Neben diesem Wechsel und vielfach mit demselben verschlungen, zeigt sich jedoch noch ein anderer. Die Aufgabe der Philosophie ist, wie wir oben bemerkt haben, nicht bloß Analysis, sondern auch  Synthesis.  Die Begriffe, welche wir im gewöhnlichen Leben zerstreut und einzeln anwenden, sollen von der Philosophie in einer  vollständigen und gegliederten Übersicht  dargestellt, die bruchstückweise, bald in mehr allgemeiner, bald in mehr besonderer Form, bald einfacher und unmittelbarer, bald mehr zusammengesetzt oder angewandt, in unserem Bewußtsein erscheinenden metaphysischen, ästhetischen, moralischen Urteile und Überzeugungen, sollen, in strenger Unterordnung und Ableitung, zu einem systematischen Ganzen' verbunden werden.

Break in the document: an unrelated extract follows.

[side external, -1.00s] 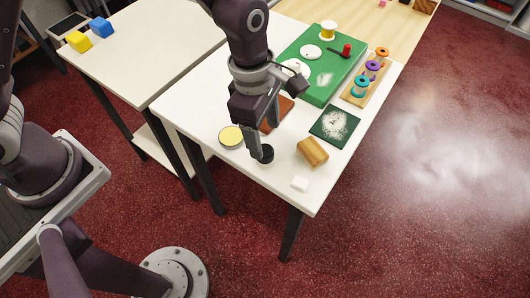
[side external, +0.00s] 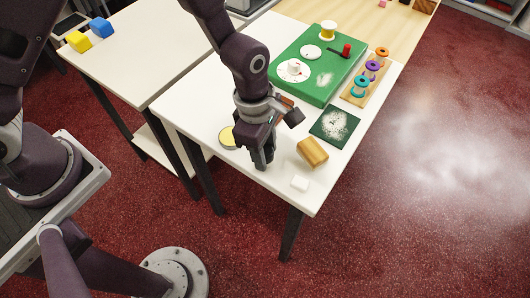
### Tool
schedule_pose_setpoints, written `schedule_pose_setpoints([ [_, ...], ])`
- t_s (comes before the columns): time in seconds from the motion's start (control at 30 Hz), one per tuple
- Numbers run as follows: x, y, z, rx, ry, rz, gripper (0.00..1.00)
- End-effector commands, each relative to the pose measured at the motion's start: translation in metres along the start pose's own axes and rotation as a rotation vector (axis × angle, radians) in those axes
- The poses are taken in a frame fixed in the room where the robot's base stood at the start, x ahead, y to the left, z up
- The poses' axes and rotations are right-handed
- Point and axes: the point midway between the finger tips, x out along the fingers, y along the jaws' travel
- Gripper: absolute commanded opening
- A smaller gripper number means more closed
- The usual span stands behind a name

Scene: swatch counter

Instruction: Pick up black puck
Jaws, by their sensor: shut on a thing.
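My gripper (side external: 264,163) points down at the front part of the white table (side external: 230,185), with its fingertips low, at or close to the tabletop. It is shut on the black puck, which is almost wholly hidden between the dark fingers and cannot be told apart from them here. Whether the puck touches the table cannot be seen.
Left of my gripper is a round yellow-topped tin (side external: 227,137), partly covered. To the right lie a wooden block (side external: 313,152), a white block (side external: 300,183) and a dark green speckled square (side external: 335,125). Behind stand a green board (side external: 318,82) and a ring rack (side external: 360,92).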

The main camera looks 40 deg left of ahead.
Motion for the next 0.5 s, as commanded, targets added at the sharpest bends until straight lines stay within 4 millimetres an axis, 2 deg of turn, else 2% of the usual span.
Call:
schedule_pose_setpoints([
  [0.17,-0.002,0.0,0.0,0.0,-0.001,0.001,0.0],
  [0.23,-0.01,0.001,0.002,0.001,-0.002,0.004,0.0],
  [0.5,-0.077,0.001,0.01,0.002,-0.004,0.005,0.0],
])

Der Synthesis also gehört die Aufrichtung von Systemen aus den durch das Leben oder durch die Analysis gegebenen Erkenntnismaterialien. Hierzu kommen theoretische und praktische Anwendungen von den durch die Wissenschaft festgestellten Gesetzen. Überdies aber sehen wir in der Geschichte der Philosophie die Synthesis keineswegs auf diese eigentlich wissenschaftlichen Formen beschränkt, sondern von jehr hat sie auch, besonders bei denjenigen Problemen, deren Lösung über die Grenzen des menschlichen Erkennens hinaus liegen möchte, in mannigfachen Dichtungen sich geltend gemacht, welche, bald Phantasien, bald Begriffe kombinierend, doch eben darin übereinkommen, daß die Gewähr der Wirklichkeit ihnen gänzlich angeht und auch später auf keine Weise für sie gewonnen werden kann.

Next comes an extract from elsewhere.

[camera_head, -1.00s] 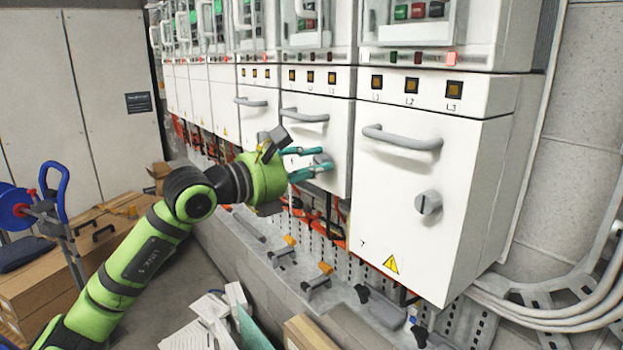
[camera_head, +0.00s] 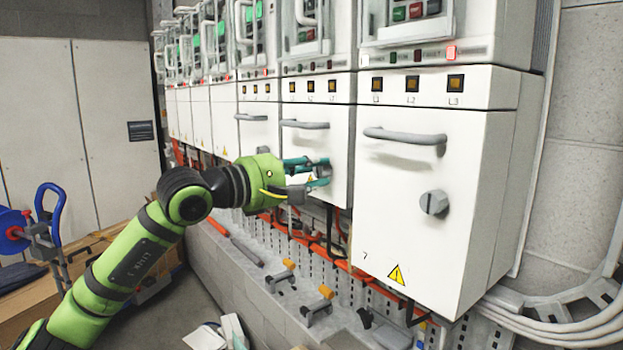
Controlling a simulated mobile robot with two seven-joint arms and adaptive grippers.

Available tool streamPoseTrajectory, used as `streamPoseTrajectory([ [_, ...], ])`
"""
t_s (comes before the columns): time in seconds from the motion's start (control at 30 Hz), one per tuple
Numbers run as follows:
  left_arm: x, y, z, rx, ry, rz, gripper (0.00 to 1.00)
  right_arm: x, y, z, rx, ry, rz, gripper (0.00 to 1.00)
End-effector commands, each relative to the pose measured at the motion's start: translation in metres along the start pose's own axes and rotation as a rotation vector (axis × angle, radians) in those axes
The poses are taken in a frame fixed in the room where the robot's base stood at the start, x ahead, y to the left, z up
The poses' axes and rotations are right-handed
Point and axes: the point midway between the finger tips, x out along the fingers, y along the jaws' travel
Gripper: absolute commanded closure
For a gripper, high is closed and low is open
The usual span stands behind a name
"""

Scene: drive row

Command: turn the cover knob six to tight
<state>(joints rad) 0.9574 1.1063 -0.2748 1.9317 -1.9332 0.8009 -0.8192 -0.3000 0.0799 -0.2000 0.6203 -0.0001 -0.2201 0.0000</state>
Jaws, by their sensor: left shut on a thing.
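The cover of unit six (camera_head: 338,135) is the white front panel just left of the nearest unit, with a grey handle near its top. Its grey knob (camera_head: 324,170) is partly hidden by my left gripper. My left gripper (camera_head: 316,173), with teal fingers on a green wrist, reaches in from the left and is shut on the knob. One finger shows above and one lower. The angle of the knob's grip bar cannot be made out. My right gripper is not in view.
The nearest unit, marked 7 (camera_head: 412,200), stands right of the gripper with its own knob (camera_head: 434,202) and handle (camera_head: 405,135). Orange cables (camera_head: 345,267) and small clamps (camera_head: 320,303) lie below. A blue reel cart (camera_head: 45,235) stands at the left.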

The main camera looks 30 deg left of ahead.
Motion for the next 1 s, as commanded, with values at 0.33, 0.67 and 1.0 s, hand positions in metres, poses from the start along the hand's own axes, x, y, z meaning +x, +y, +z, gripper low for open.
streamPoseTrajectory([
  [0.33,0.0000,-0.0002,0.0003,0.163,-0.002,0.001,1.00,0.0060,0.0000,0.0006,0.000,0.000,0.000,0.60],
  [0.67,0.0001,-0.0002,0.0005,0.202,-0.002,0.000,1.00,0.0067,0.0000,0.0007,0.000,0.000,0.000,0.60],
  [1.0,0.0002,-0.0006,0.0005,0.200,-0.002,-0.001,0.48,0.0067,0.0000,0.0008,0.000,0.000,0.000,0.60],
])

In ihrer reinen und unverfälschten Gestalt sind Analysis und Synthesis in gleichem Maße notwendig für die Philosophie. Das in verwirrender und unklarer Zusammengesetztheit Gegebene muß zergliedert und aufgeklärt, die einfachen Elemente wieder vereinigt werden zu einem wissenschaftliche Ganzen: Eins kann so wenig entbehrt werden als das Andere. Auch bedingen sie einander gegenseitig in ihrer Entwicklung; und wir sehen daher, wie die übrigen Wissenschaften, so auch die Philososphie von Zeit zu Zeit, mit Bewußtsein oder unbewußt, die eine Richtung mit der anderen vertauschen. Ist die Zerlegung bis zu einem gewissen Punkt vorgeschritten, so fühlt man die Gefahr, über die Beschäftigung mit dem Einzelnen das Ganze aus den Augen zu verlieren und eine rückgängige Bewegung führt die Philosophie zu diesem zurück. Hat man, im Interesse der Einheit des Ganzen, eine zeitlang mit Vernachlässigung einer genaueren Kenntnis des Einzelnen kombiniert, so geben sich der Mangel an Sicherheit und Klarheit und die Willkühr des Verfahrens in mancherlei Widersprüchen kund, in welch verschiedene Systeme untereinander und mit der Wirklichkeit geraten; und man fühlt die Notwendigkeit, durch die Analysis wieder Klarheit und Sicherheit zu erwerben.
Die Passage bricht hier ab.